Sunday, May 5, 2019

Rest In Peace, Rachel Held Evans

“I told them we’re tired of the culture wars, tired of Christianity getting entangled with party politics and power. Millennials want to be known by what we’re for, I said, not just what we’re against. We don’t want to choose between science and religion or between our intellectual integrity and our faith. Instead, we long for our churches to be safe places to doubt, to ask questions, and to tell the truth, even when it’s uncomfortable. We want to talk about the tough stuff—biblical interpretation, religious pluralism, sexuality, racial reconciliation, and social justice—but without predetermined conclusions or simplistic answers. We want to bring our whole selves through the church doors, without leaving our hearts and minds behind, without wearing a mask.” 
― Rachel Held Evans,
Searching for Sunday: Loving, Leaving,
and Finding the Church
In such an eloquent little piece of writing, dwarfed by her gargantuan literary presence, Rachel Held Evans speaks for so many of us who pine for reformation in the church.

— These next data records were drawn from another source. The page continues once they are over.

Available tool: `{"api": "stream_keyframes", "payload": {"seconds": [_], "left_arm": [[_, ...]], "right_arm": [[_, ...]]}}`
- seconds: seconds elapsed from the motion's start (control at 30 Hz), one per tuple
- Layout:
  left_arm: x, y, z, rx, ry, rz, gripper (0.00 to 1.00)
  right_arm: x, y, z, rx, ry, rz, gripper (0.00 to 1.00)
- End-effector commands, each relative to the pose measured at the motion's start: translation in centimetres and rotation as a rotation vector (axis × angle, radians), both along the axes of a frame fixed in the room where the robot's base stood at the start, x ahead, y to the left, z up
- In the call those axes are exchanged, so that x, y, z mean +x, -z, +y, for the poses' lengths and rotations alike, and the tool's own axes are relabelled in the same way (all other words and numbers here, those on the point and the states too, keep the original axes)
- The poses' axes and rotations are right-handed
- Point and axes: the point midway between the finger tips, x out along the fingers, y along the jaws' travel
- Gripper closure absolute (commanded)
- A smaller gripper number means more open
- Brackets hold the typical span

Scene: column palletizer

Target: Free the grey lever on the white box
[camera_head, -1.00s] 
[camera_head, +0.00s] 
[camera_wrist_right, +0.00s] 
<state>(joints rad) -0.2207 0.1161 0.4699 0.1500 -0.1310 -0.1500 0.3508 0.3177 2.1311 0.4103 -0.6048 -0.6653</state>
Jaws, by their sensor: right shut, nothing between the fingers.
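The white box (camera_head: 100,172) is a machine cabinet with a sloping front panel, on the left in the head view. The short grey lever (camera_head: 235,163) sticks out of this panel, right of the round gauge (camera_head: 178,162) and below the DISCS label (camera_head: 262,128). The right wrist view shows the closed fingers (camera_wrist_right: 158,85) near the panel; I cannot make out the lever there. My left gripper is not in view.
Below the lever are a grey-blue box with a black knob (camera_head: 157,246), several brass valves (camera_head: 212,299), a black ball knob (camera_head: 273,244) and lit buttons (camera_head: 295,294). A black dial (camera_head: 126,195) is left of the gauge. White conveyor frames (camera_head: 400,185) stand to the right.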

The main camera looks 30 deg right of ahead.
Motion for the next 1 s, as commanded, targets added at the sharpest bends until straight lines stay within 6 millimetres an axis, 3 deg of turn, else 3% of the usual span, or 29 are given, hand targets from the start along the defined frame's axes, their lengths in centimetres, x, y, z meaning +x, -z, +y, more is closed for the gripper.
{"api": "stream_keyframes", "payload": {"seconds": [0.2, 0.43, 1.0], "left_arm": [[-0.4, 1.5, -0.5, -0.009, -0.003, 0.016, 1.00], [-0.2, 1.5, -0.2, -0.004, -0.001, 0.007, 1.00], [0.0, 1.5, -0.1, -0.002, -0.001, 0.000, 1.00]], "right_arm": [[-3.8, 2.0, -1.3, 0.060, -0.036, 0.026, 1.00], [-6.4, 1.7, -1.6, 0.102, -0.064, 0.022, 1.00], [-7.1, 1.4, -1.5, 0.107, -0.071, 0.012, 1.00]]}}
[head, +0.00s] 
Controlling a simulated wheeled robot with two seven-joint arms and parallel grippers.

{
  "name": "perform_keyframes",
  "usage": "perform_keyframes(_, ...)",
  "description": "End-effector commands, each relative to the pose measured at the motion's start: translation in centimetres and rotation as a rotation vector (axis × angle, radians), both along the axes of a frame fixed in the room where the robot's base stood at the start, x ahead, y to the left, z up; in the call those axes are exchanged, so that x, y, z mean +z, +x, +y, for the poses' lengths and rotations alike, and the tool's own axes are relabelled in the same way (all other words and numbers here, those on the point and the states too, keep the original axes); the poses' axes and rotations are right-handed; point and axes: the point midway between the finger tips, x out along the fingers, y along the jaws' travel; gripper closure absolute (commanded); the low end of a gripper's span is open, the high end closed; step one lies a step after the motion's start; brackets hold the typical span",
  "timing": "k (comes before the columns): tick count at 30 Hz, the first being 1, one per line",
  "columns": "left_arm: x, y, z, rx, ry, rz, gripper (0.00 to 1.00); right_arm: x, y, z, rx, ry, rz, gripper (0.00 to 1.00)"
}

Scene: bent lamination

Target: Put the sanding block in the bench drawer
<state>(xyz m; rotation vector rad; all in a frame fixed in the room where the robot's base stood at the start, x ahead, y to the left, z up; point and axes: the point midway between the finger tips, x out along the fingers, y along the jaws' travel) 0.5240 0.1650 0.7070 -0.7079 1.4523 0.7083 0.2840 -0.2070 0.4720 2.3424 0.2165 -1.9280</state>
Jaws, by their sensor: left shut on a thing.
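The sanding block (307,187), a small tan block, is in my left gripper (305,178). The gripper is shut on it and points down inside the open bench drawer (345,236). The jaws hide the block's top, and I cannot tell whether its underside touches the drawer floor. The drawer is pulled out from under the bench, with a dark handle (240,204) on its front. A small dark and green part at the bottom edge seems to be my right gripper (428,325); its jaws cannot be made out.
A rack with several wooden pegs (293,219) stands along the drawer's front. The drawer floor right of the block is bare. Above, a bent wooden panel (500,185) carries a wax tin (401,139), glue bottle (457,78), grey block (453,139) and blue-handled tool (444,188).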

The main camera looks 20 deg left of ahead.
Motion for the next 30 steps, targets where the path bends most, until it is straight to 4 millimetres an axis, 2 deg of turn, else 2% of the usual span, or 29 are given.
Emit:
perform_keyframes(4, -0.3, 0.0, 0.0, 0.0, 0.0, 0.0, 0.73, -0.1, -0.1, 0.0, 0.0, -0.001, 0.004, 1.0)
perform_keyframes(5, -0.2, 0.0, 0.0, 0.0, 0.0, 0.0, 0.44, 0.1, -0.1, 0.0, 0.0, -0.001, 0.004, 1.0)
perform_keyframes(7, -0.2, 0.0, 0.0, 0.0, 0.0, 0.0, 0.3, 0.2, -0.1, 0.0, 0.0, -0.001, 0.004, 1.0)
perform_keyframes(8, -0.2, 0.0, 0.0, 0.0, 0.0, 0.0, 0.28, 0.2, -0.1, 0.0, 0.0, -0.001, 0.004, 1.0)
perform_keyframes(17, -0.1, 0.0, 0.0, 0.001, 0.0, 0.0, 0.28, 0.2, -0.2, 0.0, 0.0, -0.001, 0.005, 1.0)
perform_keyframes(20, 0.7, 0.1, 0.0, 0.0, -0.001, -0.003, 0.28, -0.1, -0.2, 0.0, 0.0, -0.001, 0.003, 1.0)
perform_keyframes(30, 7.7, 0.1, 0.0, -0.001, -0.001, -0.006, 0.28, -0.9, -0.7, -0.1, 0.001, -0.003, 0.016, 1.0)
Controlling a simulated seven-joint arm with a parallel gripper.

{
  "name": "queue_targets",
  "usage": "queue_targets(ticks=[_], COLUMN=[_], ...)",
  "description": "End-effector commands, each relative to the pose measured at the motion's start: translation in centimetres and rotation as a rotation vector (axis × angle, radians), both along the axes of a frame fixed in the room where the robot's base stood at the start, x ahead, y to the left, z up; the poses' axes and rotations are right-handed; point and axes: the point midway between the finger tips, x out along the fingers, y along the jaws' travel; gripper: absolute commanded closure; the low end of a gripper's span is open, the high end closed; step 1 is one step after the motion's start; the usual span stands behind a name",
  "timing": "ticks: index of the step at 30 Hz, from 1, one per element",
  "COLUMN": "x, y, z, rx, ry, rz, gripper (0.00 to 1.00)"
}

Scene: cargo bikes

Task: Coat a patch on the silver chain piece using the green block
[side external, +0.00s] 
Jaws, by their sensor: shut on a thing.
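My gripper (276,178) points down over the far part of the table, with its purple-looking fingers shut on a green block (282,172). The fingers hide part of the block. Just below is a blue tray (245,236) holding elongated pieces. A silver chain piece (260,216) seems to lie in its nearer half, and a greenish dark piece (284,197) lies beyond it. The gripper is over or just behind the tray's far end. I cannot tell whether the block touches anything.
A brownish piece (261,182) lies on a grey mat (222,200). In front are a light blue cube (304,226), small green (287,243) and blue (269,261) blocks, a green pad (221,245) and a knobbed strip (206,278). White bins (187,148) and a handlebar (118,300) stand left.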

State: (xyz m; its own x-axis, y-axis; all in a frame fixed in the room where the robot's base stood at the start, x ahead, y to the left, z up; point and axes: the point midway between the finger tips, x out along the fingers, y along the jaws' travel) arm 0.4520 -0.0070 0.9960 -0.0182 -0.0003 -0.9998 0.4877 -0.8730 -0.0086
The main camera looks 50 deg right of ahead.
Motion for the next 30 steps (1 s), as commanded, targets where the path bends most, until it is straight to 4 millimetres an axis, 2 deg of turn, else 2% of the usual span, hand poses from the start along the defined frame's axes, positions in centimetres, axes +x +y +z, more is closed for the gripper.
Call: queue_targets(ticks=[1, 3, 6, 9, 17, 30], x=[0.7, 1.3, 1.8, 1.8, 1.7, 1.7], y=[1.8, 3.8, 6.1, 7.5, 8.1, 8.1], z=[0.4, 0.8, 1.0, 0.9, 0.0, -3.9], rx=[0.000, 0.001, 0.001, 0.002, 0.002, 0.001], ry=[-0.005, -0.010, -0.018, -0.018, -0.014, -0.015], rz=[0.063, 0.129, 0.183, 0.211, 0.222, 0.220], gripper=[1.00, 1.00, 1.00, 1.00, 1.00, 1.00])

She stood as a paragon of the voice of the postmodern age. She indeed spoke for many. She’s lost now to us, but never forgotten, and truly immortalised in heaven and also in our psyches here on earth. Her contribution is a baton for us to take hold of, in charging down the runway of life as we boldly live this faith with passionate conviction.
Her legacy is significant. Let that sentence echo and reverberate. Her legacy needs to be significant, as we continue our way on the cusp of time, as we steward the church whilst we are alive. She ran her race so fine.
Rachel Held Evans’ voice stood for truth within complexity, for the expansion of spaces for mature discussion, and for answers that don’t simply sound good to one or the other, but that resonate within the commonality of humanity, even to the acceptance of the mysteries of God.
We live in a time where young people have a lot to say, a time when they are often lambasted for those things that impassion their hearts. Rachel Held Evans was a hero of such magnitude that her loss leaves a hole in the spiritual psyche of so many way-changers; and we desperately need more way-changers. These are people who have the courage of their convictions, and they are not afraid to stand for what they believe.
Rachel Held Evans was a champion for change, and if we learn anything about Jesus in the gospels, we learn that he too was a champion for change. We all need to be champions for change, and Rachel showed us how, and not least is the fact that she was a woman. Oh, this is still so hard to say! Oh, go on… it’s hard enough being a champion for change being a man. But men don’t need to deal with much of the sexist argy-bargy in that kind of space than women do. For that alone, Rachel Held Evans’ courage is synonymous for the exemplary. Sexism in the church ought to be synonymous with the Pharisaism Jesus rubbed up against.
Rachel Held Evans’ led by example and her legacy will linger long into the history to come.